Centuries later, as Adams predicted, we continue to commemorate our nation’s independence by lighting up the sky in celebration of our liberty and freedom.
The freedom that we enjoy as a nation was, and continues to be, hard-fought and hard-won. In fact, within the first few years of America’s conception, many of the founding fathers feared that our newborn country was already on the cusp of collapse.

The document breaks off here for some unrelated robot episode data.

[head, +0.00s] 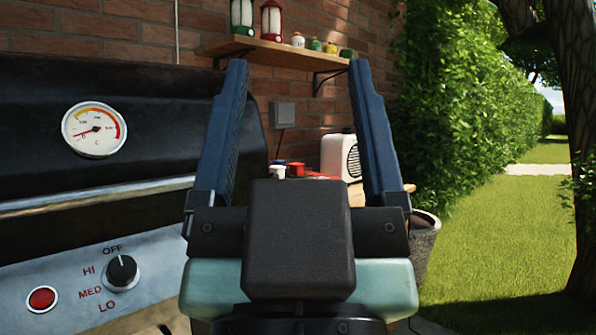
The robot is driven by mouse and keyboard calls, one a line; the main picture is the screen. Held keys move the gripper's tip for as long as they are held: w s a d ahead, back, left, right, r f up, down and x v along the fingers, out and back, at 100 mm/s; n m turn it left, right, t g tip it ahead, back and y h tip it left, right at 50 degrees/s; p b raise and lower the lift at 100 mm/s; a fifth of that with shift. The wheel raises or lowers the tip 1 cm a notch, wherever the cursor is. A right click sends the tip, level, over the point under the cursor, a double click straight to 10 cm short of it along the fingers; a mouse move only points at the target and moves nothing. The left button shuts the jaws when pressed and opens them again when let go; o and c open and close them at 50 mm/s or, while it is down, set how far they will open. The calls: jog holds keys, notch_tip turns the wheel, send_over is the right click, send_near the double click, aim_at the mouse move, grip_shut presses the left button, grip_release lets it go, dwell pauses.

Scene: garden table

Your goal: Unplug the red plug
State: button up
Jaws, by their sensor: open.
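My gripper (298,66) fills the middle of the head view, with its two dark blue fingers spread wide apart and nothing between them. Beyond it, in the gap between the fingers, a small red plug (296,169) shows on a wooden table (408,188) by the brick wall. A white plug-like piece (277,171) with blue near it sits just to its left. A red flat thing (318,175) lies to its right. My gripper's body hides what is below them, so I cannot tell how the plug is seated.
A black grill (150,130) with a gauge and knob stands close at the left. A white speaker-like box (340,157) stands behind the right finger. A shelf (270,50) with lanterns and jars hangs above. A grey wall box (282,115) is below it. Lawn is free at right.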

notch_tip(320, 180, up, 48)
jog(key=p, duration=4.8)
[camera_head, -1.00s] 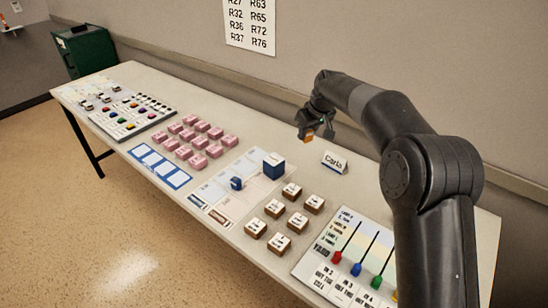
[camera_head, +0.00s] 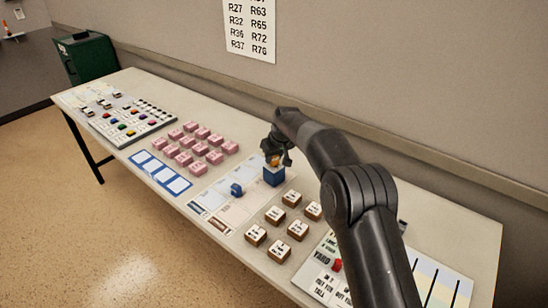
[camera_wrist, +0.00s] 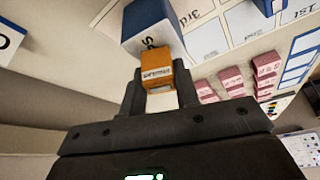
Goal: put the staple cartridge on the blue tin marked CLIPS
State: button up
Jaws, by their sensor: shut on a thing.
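My gripper (camera_head: 277,157) is shut on an orange staple cartridge (camera_wrist: 157,77), which has a pale label with small dark print. The cartridge also shows as an orange patch (camera_head: 274,160) between the fingers in the head view. A blue tin (camera_head: 274,178) with a white top stands upright on the table, right below the gripper in that view. In the wrist view the blue tin (camera_wrist: 146,16) is just beyond the cartridge. Only part of its lettering shows, with an S. I cannot tell whether cartridge and tin touch.
A smaller blue block (camera_head: 236,190) stands on the white printed sheet to the left. Brown blocks with white tops (camera_head: 275,214) stand nearer the front. Pink blocks (camera_head: 202,149) are further left.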

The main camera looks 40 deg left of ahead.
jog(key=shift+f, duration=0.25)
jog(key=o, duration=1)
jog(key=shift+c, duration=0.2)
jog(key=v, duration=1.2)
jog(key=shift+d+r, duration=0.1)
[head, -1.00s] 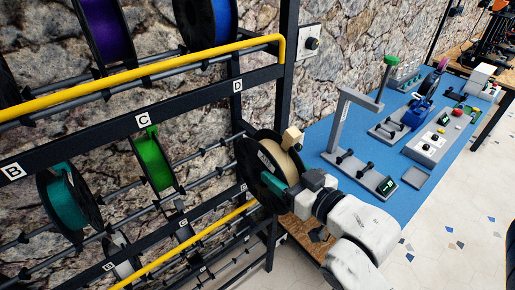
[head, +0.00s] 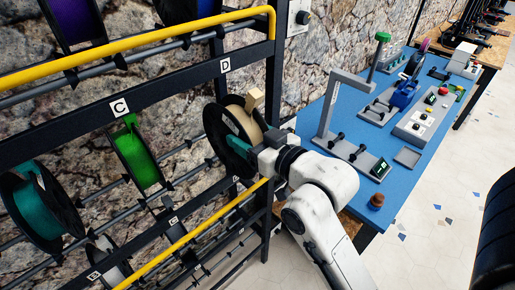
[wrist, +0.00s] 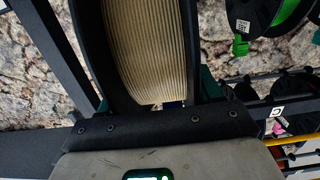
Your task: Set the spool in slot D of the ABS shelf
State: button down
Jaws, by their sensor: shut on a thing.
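The spool (head: 236,128) has black flanges and tan filament, with a pale tan block on its top. My gripper (head: 262,150) is shut on its near side and holds it upright at the right end of the shelf's middle row, under label D (head: 225,66). The spool's tan winding (wrist: 150,45) fills the upper middle of the wrist view, between the two flanges. The ABS shelf (head: 150,95) is a dark frame with rod rails. Whether the spool touches the rails at slot D is hidden behind its flange.
A green spool (head: 138,157) hangs in slot C, left of the held spool, and a teal spool (head: 40,205) is farther left. A yellow bar (head: 195,235) runs below. A blue bench (head: 330,110) with devices stands right. A dark upright is close to the spool.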

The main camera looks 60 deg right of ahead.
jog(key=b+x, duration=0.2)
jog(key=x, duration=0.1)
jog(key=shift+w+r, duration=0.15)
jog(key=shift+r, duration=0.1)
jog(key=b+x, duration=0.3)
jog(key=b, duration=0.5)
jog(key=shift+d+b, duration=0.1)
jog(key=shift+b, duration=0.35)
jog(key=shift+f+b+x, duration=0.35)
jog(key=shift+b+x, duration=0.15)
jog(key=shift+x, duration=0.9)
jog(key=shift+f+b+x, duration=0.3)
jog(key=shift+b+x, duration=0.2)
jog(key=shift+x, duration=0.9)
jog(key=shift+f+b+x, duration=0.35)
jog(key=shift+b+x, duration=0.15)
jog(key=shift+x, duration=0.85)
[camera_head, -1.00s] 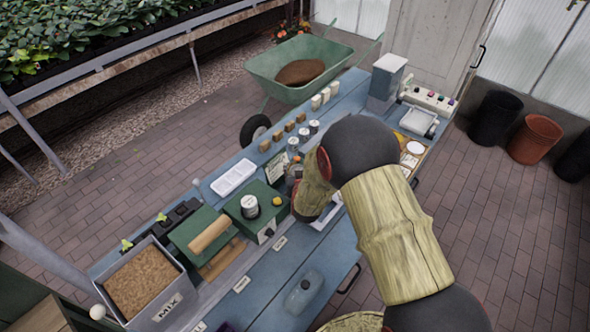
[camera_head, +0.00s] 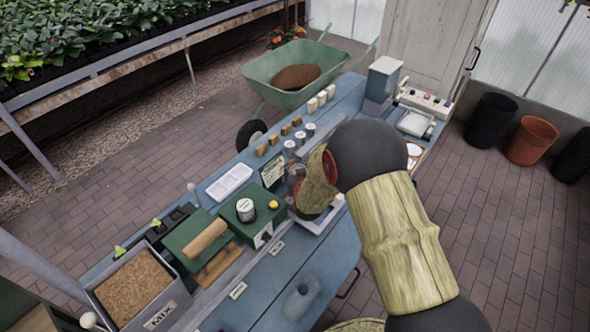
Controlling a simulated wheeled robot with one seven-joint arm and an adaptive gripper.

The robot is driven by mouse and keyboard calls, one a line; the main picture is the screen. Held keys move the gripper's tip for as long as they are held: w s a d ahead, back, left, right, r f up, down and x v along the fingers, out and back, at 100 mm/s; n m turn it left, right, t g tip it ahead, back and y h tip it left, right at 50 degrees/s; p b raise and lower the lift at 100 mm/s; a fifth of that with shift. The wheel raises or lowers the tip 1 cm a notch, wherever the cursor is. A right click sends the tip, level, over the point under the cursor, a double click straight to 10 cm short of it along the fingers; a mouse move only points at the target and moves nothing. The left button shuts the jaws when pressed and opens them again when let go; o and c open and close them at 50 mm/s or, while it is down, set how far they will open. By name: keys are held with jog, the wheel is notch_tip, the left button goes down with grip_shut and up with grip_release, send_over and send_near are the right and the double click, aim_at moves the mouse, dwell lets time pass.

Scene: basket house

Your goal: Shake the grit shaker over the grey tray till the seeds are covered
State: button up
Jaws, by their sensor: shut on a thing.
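My gripper (camera_head: 297,188) is at the middle of the blue bench, at the end of my bent arm, and my wrist hides most of it. It is shut on a thing, which I take to be the grit shaker; its shape and tilt are too hidden to tell. The grey tray (camera_head: 334,220) lies on the bench just below my wrist, with only its pale near rim and corner showing. Seeds and any grit in it cannot be made out. Several small lidded jars (camera_head: 299,139) stand behind my gripper.
Left of my gripper are a green box with a white-labelled jar (camera_head: 246,209), a white compartment tray (camera_head: 229,181), a wooden roller (camera_head: 206,237) and a grey MIX bin (camera_head: 133,288). A small sign (camera_head: 272,171) stands close by. A bottle (camera_head: 301,297) lies on the lower front ledge.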

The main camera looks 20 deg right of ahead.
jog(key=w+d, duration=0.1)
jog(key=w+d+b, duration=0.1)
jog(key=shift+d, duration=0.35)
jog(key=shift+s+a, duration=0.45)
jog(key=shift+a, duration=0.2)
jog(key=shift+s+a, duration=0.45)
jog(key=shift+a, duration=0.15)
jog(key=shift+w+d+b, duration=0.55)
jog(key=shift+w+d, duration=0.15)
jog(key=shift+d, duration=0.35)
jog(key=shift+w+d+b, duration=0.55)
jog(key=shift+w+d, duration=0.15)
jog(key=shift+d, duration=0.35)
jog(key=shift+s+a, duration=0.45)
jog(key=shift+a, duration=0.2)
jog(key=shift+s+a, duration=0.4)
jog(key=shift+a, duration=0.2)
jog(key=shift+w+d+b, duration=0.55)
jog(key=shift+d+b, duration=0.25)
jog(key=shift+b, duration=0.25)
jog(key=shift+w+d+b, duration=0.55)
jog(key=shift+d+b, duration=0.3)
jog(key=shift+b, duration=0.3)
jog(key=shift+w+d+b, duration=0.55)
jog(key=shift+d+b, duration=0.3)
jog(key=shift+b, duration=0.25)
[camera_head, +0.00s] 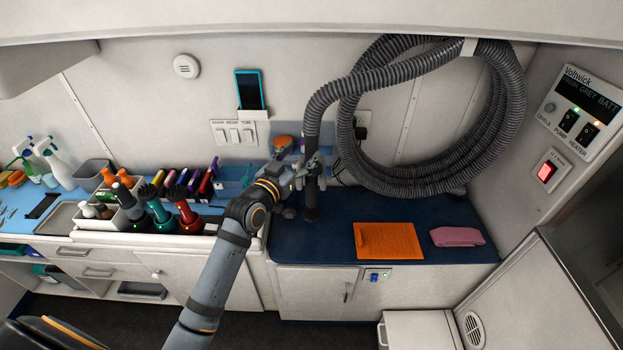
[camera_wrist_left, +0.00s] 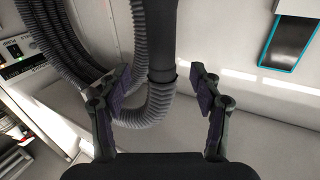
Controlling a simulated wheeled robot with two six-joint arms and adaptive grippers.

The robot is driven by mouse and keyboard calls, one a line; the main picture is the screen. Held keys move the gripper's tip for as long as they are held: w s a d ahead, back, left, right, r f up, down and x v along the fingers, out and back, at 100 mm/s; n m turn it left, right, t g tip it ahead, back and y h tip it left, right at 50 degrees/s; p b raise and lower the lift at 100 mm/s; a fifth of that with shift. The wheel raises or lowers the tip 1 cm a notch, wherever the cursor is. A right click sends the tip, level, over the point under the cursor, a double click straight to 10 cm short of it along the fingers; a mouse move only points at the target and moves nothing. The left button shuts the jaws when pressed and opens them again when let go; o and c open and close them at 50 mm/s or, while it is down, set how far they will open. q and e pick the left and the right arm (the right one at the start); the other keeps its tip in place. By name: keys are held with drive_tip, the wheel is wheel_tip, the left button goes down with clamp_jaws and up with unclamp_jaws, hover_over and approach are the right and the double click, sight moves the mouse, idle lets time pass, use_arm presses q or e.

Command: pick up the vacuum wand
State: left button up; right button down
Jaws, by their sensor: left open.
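The vacuum wand (camera_head: 311,204) is a dark upright tube on the blue counter, its lower end widening at the counter top. A grey ribbed hose (camera_head: 313,112) joins its upper end. My left gripper (camera_head: 314,170) is open at the wand, reaching in from the left. In the left wrist view the dark wand (camera_wrist_left: 162,38) lies between the two spread fingers of the left gripper (camera_wrist_left: 162,85), with a visible gap on each side. The hose (camera_wrist_left: 155,108) curves away there. The gripper hides part of the wand in the head view. My right gripper is not in view.
The coiled hose (camera_head: 515,105) hangs on the wall at right. An orange board (camera_head: 388,241) and a pink cloth (camera_head: 457,237) lie on the blue counter (camera_head: 335,248). Clippers and bottles crowd the left, with a teal-cased phone (camera_head: 249,89) on the wall. The counter's front middle is clear.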

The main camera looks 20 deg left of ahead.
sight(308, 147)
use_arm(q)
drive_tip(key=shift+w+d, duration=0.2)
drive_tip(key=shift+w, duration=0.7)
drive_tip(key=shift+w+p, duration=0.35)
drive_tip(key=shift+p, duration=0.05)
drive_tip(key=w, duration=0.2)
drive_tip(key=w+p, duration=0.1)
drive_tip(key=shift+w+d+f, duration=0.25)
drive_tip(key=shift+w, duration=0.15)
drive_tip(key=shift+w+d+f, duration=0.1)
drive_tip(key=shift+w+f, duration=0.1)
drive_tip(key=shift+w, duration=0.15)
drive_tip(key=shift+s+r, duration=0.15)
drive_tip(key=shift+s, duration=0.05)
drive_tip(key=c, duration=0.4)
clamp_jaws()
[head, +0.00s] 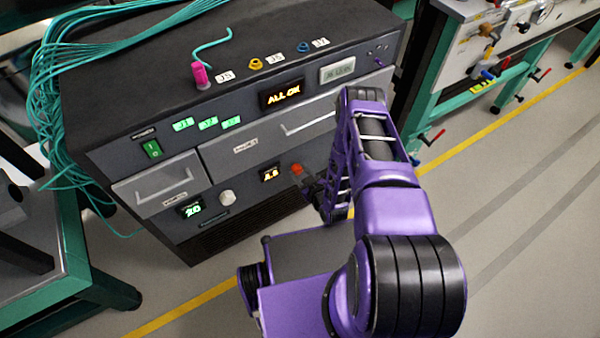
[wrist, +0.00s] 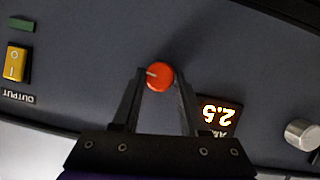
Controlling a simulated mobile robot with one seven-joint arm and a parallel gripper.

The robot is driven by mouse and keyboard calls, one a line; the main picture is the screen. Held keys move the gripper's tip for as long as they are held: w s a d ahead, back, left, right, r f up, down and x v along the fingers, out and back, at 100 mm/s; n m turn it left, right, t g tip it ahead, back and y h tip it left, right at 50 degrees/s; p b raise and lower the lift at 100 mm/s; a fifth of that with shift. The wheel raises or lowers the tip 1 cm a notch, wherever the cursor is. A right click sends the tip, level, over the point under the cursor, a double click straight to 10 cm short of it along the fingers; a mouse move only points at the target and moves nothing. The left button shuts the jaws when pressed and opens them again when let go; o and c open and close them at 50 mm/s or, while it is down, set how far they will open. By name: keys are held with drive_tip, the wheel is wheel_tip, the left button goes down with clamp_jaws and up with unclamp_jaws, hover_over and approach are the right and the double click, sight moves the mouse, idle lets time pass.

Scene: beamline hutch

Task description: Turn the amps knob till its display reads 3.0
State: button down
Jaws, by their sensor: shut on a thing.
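The amps knob is a round red knob (wrist: 160,76) with a white pointer line, set on the front of a dark cabinet. It also shows in the head view (head: 297,169). My gripper (wrist: 158,78) has a finger on each side of the knob and is shut on it. The amps display (wrist: 219,115) glows orange beside the knob. It is upside down in the wrist view and seems to read 2.5. In the head view the display (head: 270,174) is too small to read surely.
A silver knob (wrist: 302,134) sits beyond the display, by a green display (head: 192,209). A yellow OUTPUT switch (wrist: 17,60) is on the knob's other side. Drawers with handles (head: 155,184) are above. Teal cables (head: 60,95) hang at the cabinet's left. Floor in front is open.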

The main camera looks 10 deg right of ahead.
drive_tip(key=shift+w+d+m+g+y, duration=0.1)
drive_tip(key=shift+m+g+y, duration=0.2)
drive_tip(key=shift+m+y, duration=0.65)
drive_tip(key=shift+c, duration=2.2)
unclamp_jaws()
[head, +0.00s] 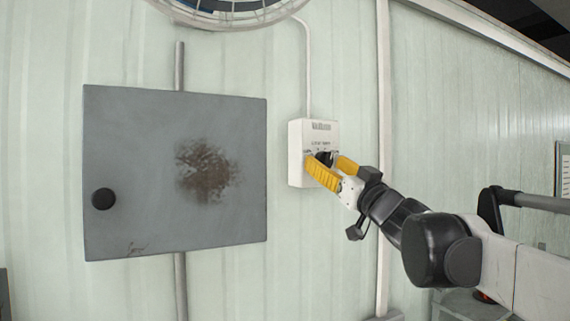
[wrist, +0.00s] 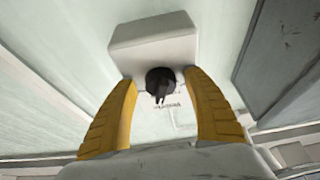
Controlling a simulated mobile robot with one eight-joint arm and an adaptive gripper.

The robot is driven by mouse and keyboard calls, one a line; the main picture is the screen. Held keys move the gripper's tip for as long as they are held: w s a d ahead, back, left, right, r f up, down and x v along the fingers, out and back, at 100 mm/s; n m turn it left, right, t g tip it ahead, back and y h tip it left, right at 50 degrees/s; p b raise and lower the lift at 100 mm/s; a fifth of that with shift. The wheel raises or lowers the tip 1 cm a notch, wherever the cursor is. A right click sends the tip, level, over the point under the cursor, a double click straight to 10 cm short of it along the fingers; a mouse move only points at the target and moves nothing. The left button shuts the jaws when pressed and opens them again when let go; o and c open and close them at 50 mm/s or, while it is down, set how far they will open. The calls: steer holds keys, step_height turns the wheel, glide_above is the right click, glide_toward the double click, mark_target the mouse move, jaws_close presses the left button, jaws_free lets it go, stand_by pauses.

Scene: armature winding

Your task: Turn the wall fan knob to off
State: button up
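The fan control box (head: 312,137) is white and fixed to the wall right of the grey cabinet; it also shows in the wrist view (wrist: 150,45). Its black knob (wrist: 160,80) sits at the lower part of the box front. In the head view the knob (head: 325,156) is partly hidden by my fingers. My gripper (head: 326,160) is at the box front with its yellow fingers apart. In the wrist view the fingertips (wrist: 159,76) stand one on each side of the knob, with a visible gap on both sides. The printed marks are too small to read.
A grey wall cabinet (head: 140,150) with a rust patch and round black knob is left of the box. A caged wall fan (head: 235,18) is above. A conduit (head: 308,70) runs up from the box. A vertical pipe (head: 384,110) stands to the right.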

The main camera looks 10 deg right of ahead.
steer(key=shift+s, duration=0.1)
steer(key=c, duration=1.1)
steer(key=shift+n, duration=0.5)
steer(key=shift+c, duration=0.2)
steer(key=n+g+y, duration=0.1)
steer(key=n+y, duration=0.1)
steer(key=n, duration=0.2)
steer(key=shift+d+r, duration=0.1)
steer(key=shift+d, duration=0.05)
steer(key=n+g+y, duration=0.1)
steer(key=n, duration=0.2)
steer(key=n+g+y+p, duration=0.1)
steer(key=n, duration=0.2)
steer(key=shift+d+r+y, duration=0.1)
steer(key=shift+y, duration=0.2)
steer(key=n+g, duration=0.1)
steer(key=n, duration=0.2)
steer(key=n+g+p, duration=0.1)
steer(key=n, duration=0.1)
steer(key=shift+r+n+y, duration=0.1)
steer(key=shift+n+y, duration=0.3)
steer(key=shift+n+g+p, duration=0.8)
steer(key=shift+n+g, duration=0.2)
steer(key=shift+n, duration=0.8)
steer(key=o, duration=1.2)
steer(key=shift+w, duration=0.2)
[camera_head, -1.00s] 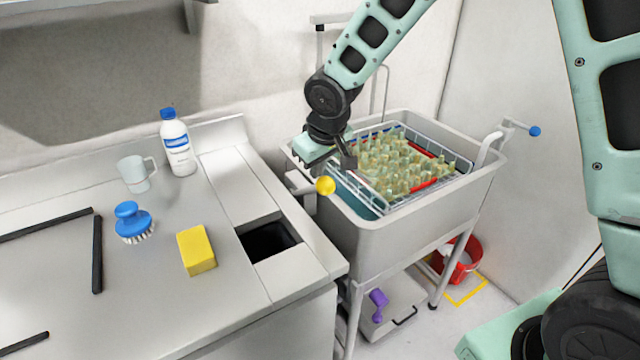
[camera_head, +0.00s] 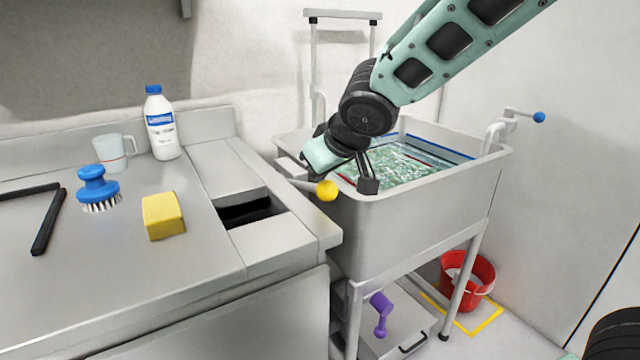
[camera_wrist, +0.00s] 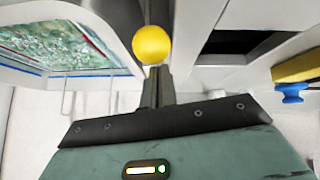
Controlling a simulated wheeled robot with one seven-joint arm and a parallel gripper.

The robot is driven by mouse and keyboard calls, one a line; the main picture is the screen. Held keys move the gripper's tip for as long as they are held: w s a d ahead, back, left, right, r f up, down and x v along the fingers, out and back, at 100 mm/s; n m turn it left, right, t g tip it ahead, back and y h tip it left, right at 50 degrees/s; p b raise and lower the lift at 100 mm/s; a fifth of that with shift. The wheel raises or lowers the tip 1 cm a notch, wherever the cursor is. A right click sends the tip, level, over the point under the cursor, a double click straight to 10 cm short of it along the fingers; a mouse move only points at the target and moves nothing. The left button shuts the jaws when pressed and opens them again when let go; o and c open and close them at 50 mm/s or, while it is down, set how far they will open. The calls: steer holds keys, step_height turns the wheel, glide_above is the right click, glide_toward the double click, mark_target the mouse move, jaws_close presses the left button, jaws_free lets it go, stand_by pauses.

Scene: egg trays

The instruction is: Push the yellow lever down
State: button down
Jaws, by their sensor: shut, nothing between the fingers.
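The yellow lever has a round yellow knob (camera_head: 327,190) on a grey arm at the left front corner of the sink basin (camera_head: 430,193). My gripper (camera_head: 368,186) is shut and empty, pointing down just right of the knob in the head view. In the wrist view the knob (camera_wrist: 152,45) is just beyond my closed fingers (camera_wrist: 156,80); I cannot tell whether they touch it. The tray (camera_head: 408,165) sits low in the basin, under greenish water, and also shows in the wrist view (camera_wrist: 65,40).
A steel counter with a dark opening (camera_head: 250,210) is left of the basin. On it are a yellow sponge (camera_head: 163,216), a blue brush (camera_head: 98,188), a mug (camera_head: 112,152) and a bottle (camera_head: 161,125).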

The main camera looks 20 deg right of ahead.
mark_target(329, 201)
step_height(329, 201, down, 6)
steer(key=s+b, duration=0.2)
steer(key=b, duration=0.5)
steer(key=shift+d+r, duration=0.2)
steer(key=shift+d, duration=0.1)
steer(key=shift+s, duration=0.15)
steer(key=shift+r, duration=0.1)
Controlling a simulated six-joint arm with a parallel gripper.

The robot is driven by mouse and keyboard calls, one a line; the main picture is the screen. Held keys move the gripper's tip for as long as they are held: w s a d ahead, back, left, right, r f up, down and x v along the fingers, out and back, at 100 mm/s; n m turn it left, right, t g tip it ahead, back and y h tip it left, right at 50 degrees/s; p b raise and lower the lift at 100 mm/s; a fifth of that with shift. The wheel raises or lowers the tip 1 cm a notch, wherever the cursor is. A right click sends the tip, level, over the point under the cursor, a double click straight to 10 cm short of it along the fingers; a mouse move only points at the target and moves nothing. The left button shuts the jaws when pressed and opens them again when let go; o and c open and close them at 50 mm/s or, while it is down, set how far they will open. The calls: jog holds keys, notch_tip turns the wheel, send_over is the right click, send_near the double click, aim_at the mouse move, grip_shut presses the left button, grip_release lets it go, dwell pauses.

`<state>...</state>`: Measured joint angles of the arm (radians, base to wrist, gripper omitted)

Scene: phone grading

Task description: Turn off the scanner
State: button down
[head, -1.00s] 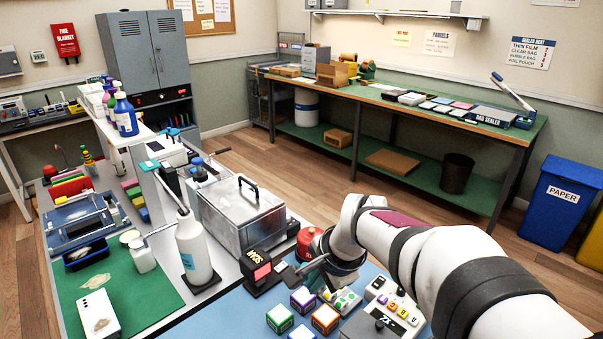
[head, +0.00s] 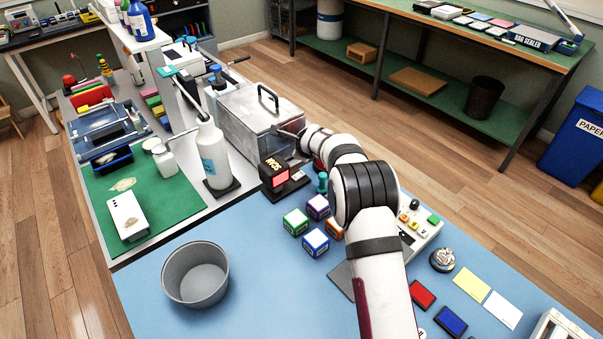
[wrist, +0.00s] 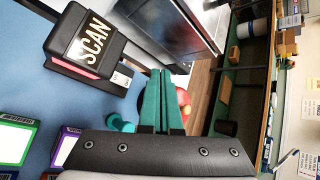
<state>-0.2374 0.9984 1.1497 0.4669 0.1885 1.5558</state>
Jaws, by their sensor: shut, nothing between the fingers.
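The scanner (head: 275,171) is a small black block marked SCAN on a black base, on the blue mat near its far edge. Its front face glows red in the head view. In the wrist view the scanner (wrist: 88,42) is at the upper left, with a red glow along its lower edge. My gripper (wrist: 160,73) has its teal fingers shut together and empty, to the right of the scanner and apart from it. In the head view my gripper (head: 278,131) is small, above and behind the scanner, by the metal box. No switch on the scanner can be made out.
The lidded metal box (head: 245,118) stands just behind the scanner. A red round thing (wrist: 184,100) shows behind my fingers. A teal-handled thing (head: 322,184) and several coloured cubes (head: 296,222) are near the scanner. A grey bowl (head: 196,276) stands front left.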

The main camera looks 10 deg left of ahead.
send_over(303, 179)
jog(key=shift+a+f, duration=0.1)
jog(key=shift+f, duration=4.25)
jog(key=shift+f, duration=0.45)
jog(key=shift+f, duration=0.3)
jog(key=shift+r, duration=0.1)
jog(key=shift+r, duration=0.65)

At the Constitutional Convention in 1787, George Washington participated in vigorous debate about how to structure the government of our fledgling nation. Benjamin Franklin, the Pennsylvania delegate and elder statesman at the convention, later noted that Washington sat in a chair with the image of a sun carved into its wooden back. Franklin remarked that he was unsure whether that sun was rising on a new, free nation, or setting on idealistic hopes for a nation conceived in liberty. As thirty-nine delegates signed the U.S. Constitution, however, Franklin was confident that the sun was, indeed, rising rather than setting.
On July 4th, it is important to look back and honor the men who charted our path as an independent nation two centuries ago. This year, many are hearkening back to the beginning of our country by attending the mega-hit show on Broadway, “Hamilton.” “Hamilton” has sparked worldwide interest in American revolutionary history. The hip-hop musical tells the story of America’s first Treasury Secretary, Alexander Hamilton, and the pivotal role he played in the early years of our nation.
Alexander Hamilton certainly lived the sort of eventful life that was made for the stage. He served in multiple wars, helped draft the Constitution, served as the nation’s first Treasury Secretary, founded the New York Post, and wrote over two-thirds of the renowned Federalist Papers, a series of essays that defended the yet-to-be-approved Constitution.
Alexander Hamilton had his hands in nearly every aspect of our nation’s founding. He devoted his life to creating the country’s solid foundation and securing the liberties that we know today in the United States of America.
It is my sincere hope that we never lose sight of how priceless those liberties truly are. It was Alexander Hamilton, himself, who said on December 13, 1790, “However weak our country may be, I hope we shall never sacrifice our liberties.” The founders of our nation understood the outstanding courage required to establish and maintain liberty and justice for all, and they also predicted that if courage failed and fear prevailed, these liberties would disappear as well.
Fourth of July should not only be a celebration of our independence, but also a reminder of the courage, resolve, and sacrifice required to secure it.
As we enjoy the holiday on Monday, keep the words of President Eisenhower in mind. He said, “Freedom has its life in the hearts, the actions, the spirit of men and so it must be daily earned and refreshed — else like a flower cut from its life-giving roots, it will wither and die.”